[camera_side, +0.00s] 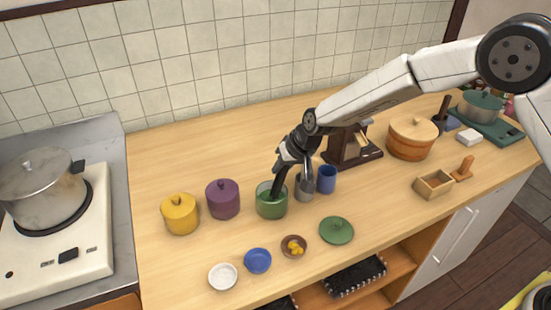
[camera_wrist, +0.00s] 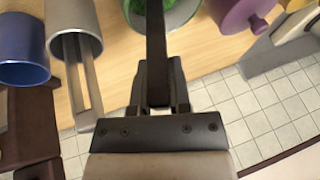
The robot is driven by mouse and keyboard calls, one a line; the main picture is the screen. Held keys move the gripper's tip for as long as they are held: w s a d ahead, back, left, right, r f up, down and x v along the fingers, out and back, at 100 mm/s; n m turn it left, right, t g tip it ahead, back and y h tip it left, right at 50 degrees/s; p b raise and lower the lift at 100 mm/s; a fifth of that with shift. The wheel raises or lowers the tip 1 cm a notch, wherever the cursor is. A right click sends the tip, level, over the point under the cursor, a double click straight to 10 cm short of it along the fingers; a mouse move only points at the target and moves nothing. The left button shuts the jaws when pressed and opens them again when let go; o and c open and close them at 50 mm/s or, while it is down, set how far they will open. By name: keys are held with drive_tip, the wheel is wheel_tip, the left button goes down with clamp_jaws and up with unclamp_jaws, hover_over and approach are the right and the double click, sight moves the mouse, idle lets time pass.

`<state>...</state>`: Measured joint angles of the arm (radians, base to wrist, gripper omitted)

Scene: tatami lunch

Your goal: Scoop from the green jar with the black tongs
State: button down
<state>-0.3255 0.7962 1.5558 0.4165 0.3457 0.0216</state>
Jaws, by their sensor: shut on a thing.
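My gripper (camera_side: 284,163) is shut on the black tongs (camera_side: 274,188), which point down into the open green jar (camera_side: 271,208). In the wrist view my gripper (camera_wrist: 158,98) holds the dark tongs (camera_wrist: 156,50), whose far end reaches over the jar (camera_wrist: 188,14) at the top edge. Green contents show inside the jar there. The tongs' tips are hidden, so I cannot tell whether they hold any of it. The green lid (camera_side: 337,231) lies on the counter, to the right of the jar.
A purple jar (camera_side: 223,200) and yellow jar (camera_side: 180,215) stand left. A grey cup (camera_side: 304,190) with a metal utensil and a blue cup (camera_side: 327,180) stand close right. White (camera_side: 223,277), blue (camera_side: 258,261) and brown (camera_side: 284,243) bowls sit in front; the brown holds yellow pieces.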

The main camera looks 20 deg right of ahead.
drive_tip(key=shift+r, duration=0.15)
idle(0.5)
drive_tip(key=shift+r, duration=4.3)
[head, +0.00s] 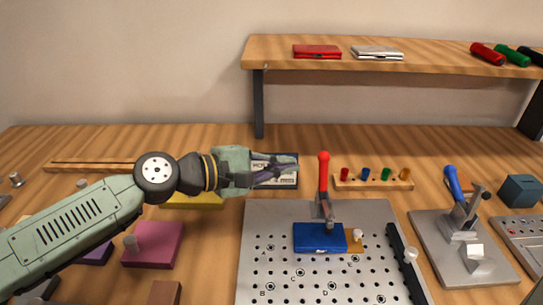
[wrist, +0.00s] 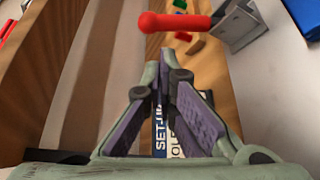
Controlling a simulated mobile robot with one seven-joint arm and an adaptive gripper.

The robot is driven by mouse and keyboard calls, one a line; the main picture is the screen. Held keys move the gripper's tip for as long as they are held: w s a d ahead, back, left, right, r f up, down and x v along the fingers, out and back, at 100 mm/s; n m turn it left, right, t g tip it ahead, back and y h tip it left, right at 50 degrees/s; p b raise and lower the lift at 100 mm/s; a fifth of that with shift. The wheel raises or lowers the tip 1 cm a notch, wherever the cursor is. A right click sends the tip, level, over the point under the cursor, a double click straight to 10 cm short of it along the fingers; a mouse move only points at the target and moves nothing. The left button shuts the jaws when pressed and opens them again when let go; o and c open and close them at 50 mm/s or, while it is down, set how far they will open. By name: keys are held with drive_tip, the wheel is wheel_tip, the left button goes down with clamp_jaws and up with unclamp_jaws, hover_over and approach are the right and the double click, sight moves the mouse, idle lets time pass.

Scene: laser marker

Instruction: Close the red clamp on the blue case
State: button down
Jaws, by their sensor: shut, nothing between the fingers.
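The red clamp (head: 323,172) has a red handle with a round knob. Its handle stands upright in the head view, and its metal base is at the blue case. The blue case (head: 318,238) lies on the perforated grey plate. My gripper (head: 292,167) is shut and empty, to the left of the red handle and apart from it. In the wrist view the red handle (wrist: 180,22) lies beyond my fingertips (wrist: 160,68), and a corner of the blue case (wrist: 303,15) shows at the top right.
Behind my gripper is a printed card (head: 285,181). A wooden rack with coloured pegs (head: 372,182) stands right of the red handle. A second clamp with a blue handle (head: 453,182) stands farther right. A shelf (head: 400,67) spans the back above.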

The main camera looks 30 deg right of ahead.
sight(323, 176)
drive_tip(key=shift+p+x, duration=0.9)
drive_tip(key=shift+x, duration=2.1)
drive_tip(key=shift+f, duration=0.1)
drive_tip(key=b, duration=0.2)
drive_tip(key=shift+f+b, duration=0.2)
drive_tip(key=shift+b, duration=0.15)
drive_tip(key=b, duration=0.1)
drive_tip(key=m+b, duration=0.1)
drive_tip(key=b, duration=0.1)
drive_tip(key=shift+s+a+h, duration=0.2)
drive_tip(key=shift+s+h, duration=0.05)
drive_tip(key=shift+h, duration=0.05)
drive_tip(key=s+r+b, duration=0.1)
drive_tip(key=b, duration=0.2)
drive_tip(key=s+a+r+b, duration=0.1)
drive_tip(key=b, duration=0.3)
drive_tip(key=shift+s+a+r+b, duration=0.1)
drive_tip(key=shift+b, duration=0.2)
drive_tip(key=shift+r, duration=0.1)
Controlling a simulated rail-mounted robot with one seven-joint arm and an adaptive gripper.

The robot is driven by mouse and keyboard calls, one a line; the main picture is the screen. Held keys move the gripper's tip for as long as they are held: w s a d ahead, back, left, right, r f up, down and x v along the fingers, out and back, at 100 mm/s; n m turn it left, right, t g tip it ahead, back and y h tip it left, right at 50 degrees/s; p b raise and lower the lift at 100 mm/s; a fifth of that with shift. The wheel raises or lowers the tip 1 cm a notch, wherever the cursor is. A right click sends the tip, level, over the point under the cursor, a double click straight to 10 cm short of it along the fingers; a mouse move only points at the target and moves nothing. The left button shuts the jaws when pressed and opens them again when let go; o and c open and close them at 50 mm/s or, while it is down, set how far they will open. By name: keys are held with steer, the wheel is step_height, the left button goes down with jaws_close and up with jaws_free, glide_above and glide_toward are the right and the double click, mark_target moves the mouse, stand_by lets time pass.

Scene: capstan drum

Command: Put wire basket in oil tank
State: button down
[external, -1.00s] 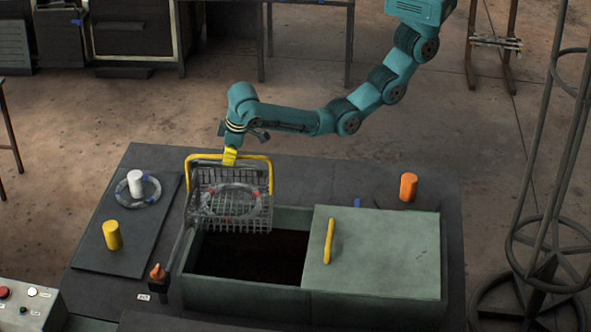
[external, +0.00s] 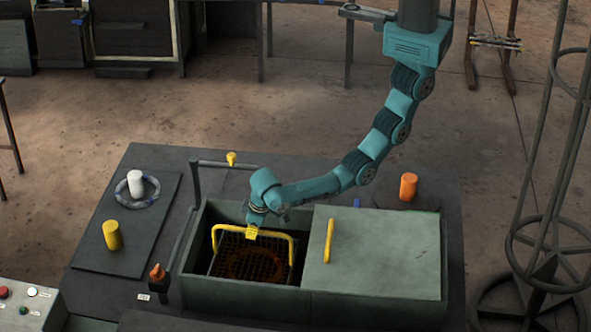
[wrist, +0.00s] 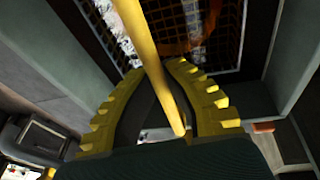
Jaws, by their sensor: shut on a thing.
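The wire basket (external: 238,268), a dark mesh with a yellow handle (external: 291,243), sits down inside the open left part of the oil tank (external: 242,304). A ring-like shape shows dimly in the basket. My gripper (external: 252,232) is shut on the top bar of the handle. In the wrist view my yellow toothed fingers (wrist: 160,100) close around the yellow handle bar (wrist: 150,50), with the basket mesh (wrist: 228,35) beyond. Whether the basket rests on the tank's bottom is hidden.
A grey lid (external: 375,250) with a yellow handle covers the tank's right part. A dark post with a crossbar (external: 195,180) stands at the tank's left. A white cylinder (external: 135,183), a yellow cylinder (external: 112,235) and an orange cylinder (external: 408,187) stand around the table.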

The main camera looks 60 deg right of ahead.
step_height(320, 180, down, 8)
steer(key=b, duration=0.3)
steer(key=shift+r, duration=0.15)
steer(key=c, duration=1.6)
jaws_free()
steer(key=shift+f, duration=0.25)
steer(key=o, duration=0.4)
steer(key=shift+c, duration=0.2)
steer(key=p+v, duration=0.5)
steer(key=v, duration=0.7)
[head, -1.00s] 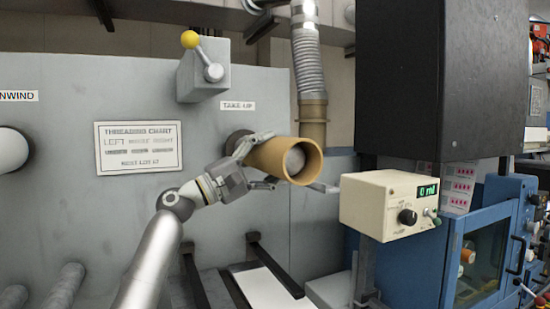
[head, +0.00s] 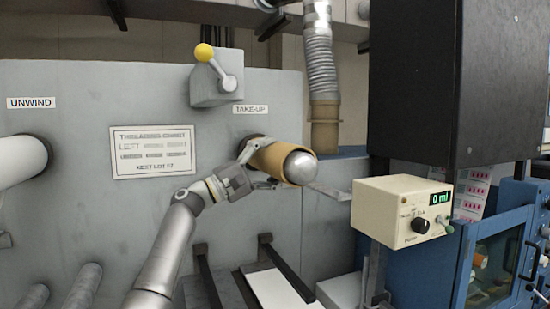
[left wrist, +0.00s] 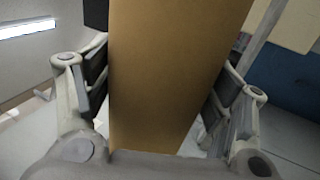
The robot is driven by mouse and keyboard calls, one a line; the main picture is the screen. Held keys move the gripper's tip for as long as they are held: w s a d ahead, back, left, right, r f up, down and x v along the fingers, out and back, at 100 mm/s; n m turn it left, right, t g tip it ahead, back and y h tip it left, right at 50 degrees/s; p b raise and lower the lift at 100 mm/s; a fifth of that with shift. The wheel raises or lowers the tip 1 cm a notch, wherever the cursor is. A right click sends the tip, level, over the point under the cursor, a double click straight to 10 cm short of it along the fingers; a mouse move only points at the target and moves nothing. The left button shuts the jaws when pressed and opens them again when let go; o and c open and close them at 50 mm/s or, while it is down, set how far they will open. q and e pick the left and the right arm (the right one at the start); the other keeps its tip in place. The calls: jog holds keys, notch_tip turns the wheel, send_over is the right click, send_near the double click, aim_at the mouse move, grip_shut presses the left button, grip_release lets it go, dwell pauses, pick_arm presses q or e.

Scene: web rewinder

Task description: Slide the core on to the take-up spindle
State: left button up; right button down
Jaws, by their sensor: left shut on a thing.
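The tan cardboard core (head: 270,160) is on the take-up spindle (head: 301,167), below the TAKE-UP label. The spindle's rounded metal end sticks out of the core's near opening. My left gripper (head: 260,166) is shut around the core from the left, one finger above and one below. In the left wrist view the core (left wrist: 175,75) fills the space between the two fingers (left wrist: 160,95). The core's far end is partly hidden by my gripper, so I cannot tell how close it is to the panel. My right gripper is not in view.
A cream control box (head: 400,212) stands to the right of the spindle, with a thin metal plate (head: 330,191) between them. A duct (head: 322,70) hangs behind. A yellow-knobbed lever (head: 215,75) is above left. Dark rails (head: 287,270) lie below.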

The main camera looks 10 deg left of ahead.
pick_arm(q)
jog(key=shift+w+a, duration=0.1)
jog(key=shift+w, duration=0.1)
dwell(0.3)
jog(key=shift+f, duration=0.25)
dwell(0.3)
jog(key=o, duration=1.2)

◆ **GIVEN TASK**
Only the lines from the start of the records through the line containing "<state>-0.3255 0.7962 1.5558" should be repeated, word for word, with the pictures left out.

◆ **EXPECTED ANSWER**
[camera_side, +0.00s] 
[camera_wrist, +0.00s] 
The robot is driven by mouse and keyboard calls, one a line; the main picture is the screen. Held keys move the gripper's tip for as long as they are held: w s a d ahead, back, left, right, r f up, down and x v along the fingers, out and back, at 100 mm/s; n m turn it left, right, t g tip it ahead, back and y h tip it left, right at 50 degrees/s; p b raise and lower the lift at 100 mm/s; a fifth of that with shift. The wheel raises or lowers the tip 1 cm a notch, wherever the cursor is. A right click sends the tip, level, over the point under the cursor, a double click straight to 10 cm short of it along the fingers; a mouse move only points at the target and moves nothing. The left button shuts the jaws when pressed and opens them again when let go; o and c open and close them at 50 mm/s or, while it is down, set how far they will open. By name: keys are held with drive_tip, the wheel is wheel_tip, the left button goes down with clamp_jaws and up with unclamp_jaws, hover_over and approach are the right and the double click, sight moves the mouse, idle lets time pass.

`<state>...</state>`: Measured joint angles of the arm (radians, base to wrist, gripper omitted)

Scene: tatami lunch

Your goal: Scoop from the green jar with the black tongs
State: button down
<state>-0.3255 0.7962 1.5558 0.4165 0.3457 0.0216</state>

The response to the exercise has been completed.